School of Law, National University of Ireland, Galway

On the 9 February 2018, the High Court overturned a finding by the Circuit Court in favour of a former local election candidate, in the first “right to be forgotten” case in Ireland concerning internet postings. In 2014, an election candidate, Mark Savage, had objected to a thread on a website, Reddit.com, describing him as a “homophobic candidate.” Reddit.com is an online discussion website. A contributor to the website called “Soupynorman” had uploaded Mr Savage’s election leaflet which referred inter alia to “gay perverts cavorting in flagrante on the beach in broad daylight” and stated that the “hedonistic” activity in gay culture of “crusin” [sic] on a Dublin beach denigrates the institution of marriage. The posting of Mr Savage’s election leaflet received quite a number of responses. Mr Savage participated in this discussion forum later, posting three lengthy contributions and objecting to being labelled as homophobic. One of Mr Savage’s posts stated inter alia “I have the same compassion for homosexuals as I do for heroin addicts and prostitutes who all belong to the same category of being barred for life from ever donating blood by virtue of their destructive lifestyles.”

Mr Savage made a complaint to Google in August 2014, stating that when his name was typed in the Google search bar, the results included a reference to him being a “homophobic candidate” and this was “completely inaccurate and defamatory.” Google responded in October 2014, stating that when a person chooses to willingly run for public office, “the legitimate interest in providing access to information and of the public, in being able to search for information which is directly relevant to that candidate’s political, economic and cultural stances which may be of relevance to potential voters, and constituents’ ability to make informed decisions about political candidates vastly outweighs the data subject’s right to privacy.” Google pointed out that even though Mr Savage had failed to win office, he might run again in the next election and this information still retains a strong public interest value in identifying the political and cultural positions of the past candidates for this office.”

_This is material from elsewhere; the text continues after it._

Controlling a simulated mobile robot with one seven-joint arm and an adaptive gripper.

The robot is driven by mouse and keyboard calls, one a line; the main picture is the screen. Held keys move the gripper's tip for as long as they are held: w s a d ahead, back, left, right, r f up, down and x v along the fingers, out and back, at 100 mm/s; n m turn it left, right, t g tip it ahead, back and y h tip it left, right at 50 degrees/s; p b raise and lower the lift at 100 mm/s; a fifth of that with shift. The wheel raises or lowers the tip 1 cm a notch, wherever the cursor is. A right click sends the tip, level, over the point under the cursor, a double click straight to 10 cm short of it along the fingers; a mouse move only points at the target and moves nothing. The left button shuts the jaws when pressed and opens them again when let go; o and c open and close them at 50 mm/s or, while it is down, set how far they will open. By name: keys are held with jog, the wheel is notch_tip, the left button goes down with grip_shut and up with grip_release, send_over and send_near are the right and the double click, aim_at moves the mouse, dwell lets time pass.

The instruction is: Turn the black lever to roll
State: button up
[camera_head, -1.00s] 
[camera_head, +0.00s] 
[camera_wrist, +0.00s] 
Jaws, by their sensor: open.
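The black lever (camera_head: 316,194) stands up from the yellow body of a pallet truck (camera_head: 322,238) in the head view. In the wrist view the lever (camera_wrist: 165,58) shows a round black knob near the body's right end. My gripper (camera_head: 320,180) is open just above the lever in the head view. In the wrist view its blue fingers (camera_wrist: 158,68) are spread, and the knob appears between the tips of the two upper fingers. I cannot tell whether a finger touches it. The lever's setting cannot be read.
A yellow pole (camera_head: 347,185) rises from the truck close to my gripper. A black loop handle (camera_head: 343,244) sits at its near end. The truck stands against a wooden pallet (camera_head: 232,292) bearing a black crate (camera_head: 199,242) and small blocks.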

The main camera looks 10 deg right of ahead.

Following Google’s refusal to de-index the thread, Mr Savage complained to the Data Protection Commissioner (DPC), who found that Google’s refusal to remove the Uniform Resource Location (URL) did not breach the Data Protection Acts 1988 and 2003. Mr Savage appealed the DPC’s decision to the Circuit Court. The Circuit Court found it likely that Internet users would consult online discussion forums such as Reddit as a source of verified facts and ruled that Mr Savage’s fundamental rights and legitimate interests were prejudiced. The Data Protection Commissioner and Google Ireland Ltd subsequently appealed that decision under section 26 on points of law, contending that the Circuit Court erred in law in its application of the Court of Justice of the European Union’s Google Spain case (see IRIS 2014-6/3) and had erred in law in finding that the content of the URL title was factual in nature and not an expression of opinion.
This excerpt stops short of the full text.